Customers often have multiple Avi Vantage deployments — for example, to isolate dev/test from production — each managed by its own Controller/cluster. Starting with Avi Vantage 18.2.5, administrators responsible for more than one deployment can use the Controller site selection feature to login just once, and thereafter switch from deployment to deployment via a simple pull-down menu.

Console

The Avi Console is a modern web-based user interface that provides role-based access to control, manage and monitor applications. Its capabilities are likewise available via the Avi CLI. All services provided by the platform are available as REST API calls to enable IT automation, developer self-service, and a variety of third party integrations.

Data Plane Scaling

Virtual services may be scaled across one or more SEs using either native or BGP-based load balancing techniques.

When a virtual service is scaled across multiple SEs, each of those SEs share the load. This sharing may not be equal, because the actual workload distribution depends on the available CPU and other resources that may be required of the SE. SEs typically process traffic for more than one virtual service at a time.

Architecture 3

When native SE scaling is used, one SE will be the primary for a given virtual service and will advertise that virtual service’s IP address from the SE’s own MAC address. The primary SE may either process and load balance a client connection itself, or it may forward the connection via layer 2 to the MAC address of one of the secondary SEs having available capacity.

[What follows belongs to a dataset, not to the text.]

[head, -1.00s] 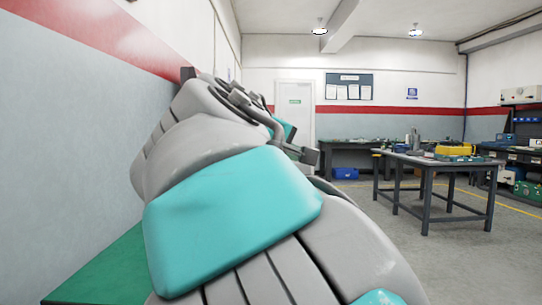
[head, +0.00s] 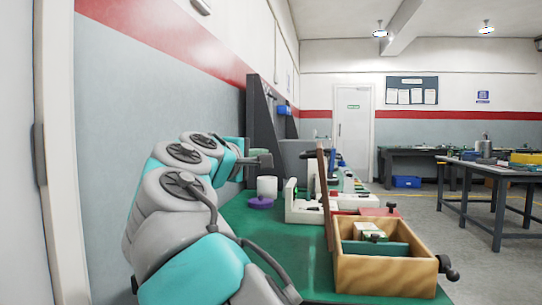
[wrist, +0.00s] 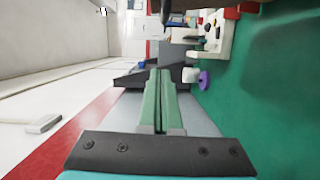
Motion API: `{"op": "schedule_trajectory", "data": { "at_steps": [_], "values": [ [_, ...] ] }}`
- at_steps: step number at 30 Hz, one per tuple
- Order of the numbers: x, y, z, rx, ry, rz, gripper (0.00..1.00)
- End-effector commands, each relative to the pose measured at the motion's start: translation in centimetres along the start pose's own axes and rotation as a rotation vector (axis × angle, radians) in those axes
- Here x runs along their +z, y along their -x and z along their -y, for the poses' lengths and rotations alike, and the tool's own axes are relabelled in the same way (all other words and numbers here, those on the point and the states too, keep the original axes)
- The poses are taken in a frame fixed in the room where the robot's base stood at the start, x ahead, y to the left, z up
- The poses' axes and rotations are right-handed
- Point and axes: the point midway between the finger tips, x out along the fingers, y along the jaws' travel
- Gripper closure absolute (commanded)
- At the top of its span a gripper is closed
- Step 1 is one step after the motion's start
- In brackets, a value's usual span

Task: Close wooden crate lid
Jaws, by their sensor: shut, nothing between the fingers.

Each SE will load balance and forward traffic to servers using its own IP address within the server network as the source IP address of the client connection. This ensures that even though multiple SEs may be sending traffic to the same pool of servers, return traffic takes the same path from the servers back through the same SE. When deployed in a VMware environment and the SEs are scaled out, the secondary SEs will respond directly back to clients without passing the return traffic back through the primary SE. In OpenStack with native SE scaling, the secondary SEs will return client responses back through the primary SE.